What the waters left behind in our neighborhood was telling. The nearby fields lost their fresh fertilizer, setting farmers back weeks and months. How food grows is a mystery worth giving thanks for. Tree trunks, picnic tables, and propane tanks bobbed in the wake of the flood until they (mostly) came to rest where people read their labels and tried to return, repurpose or discard them. Nothing is truly wasted - not even the deep sense of loss and regret in passing a soggy mattress piled into a dumpster. FEMA came to condemn and pronounce fit for living the left trailers of those who opted to stay in the flood zone. Some lost their weekend retreat, but neighbors and landlords made sure that no one was left homeless. 

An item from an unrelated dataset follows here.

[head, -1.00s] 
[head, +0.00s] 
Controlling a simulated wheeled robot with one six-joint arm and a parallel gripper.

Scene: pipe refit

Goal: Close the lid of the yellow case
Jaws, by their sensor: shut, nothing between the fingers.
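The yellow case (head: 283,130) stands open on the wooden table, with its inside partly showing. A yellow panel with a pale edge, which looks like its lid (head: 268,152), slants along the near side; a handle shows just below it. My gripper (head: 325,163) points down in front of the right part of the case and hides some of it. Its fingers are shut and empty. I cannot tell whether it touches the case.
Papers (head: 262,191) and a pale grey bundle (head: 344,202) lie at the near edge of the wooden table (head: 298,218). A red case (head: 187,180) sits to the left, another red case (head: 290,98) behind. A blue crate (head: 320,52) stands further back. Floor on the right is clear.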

Home is both strange and familiar. It defies the words we use to wall it in, escaping out into the woods and curling up under a tree or stretching out on a grassy knoll. It beckons us like the gathered-round firelight, the worn rug where we cast off shoes and cares, and the old armchair that needed to be reupholstered a decade ago. When home is on wheels, its worth is measured not in mortgage payments or resale value, but in the cherubic, sleeping faces of its smallest inhabitants. When the river steals out of bed to lap hungrily at shorelines, we keep watch, warmed by the sleepers' calm in the storm. And, we remember that there will be a luminous bow of color at the end of many waters.